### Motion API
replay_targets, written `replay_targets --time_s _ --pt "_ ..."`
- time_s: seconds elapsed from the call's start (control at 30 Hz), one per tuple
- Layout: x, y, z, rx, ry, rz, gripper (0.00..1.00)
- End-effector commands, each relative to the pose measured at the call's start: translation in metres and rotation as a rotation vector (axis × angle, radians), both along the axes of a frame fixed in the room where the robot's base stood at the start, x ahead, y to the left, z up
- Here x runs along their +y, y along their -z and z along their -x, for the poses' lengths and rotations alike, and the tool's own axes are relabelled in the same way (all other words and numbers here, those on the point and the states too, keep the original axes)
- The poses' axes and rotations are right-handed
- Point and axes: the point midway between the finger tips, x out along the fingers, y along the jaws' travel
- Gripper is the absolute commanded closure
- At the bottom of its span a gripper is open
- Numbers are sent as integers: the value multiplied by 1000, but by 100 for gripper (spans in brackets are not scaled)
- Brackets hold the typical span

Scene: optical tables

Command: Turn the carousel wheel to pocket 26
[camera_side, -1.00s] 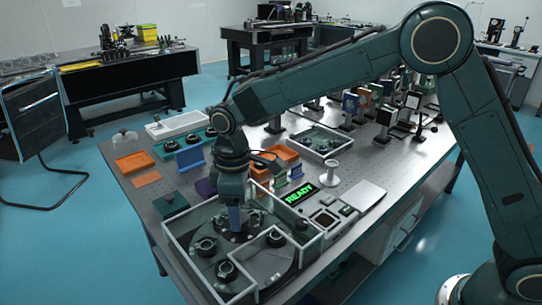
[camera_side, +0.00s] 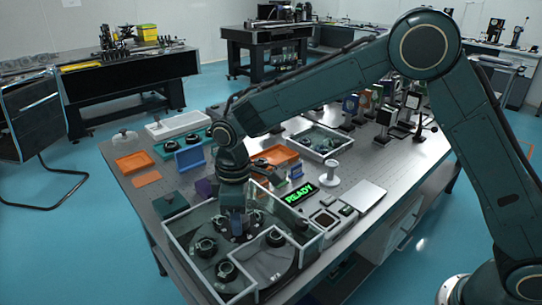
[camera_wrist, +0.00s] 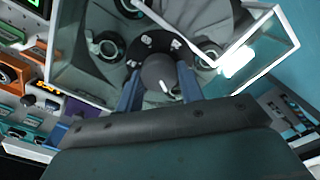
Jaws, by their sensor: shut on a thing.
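The carousel wheel (camera_side: 268,263) is a grey disc inside a clear-walled, white-edged enclosure, with several dark round mounts standing around it. Its dark hub knob (camera_wrist: 158,72) has a white pointer mark and sits at the wheel's centre in the wrist view. My gripper (camera_side: 238,226) reaches down into the enclosure from above. In the wrist view its blue fingers (camera_wrist: 159,85) lie on either side of the knob, shut on it. The fingers hide the knob in the side view. I cannot read any pocket numbers.
The enclosure walls (camera_side: 194,281) stand close around my gripper. A green READY display (camera_side: 299,194), a white spool (camera_side: 331,172) and a pale flat plate (camera_side: 363,195) lie to the right. Orange trays (camera_side: 135,162) and a green box (camera_side: 170,204) lie to the left.

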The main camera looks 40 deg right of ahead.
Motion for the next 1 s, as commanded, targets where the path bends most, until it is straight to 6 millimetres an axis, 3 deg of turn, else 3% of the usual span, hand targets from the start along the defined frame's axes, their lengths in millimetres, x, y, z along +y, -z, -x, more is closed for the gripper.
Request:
◆ ◆ ◆
* Short task *
All lines above starting at the one with "- At the bottom of its span a gripper is open" and ending at the one with "[camera_wrist, +0.00s]", inclusive, are to be printed again exactly, with the pictures left out.

* Written response *
- At the bottom of its span a gripper is open
- Numbers are sent as integers: the value multiplied by 1000, but by 100 for gripper (spans in brackets are not scaled)
- Brackets hold the typical span

Scene: optical tables

Command: Turn the carousel wheel to pocket 26
[camera_side, -1.00s] 
[camera_side, +0.00s] 
[camera_wrist, +0.00s] 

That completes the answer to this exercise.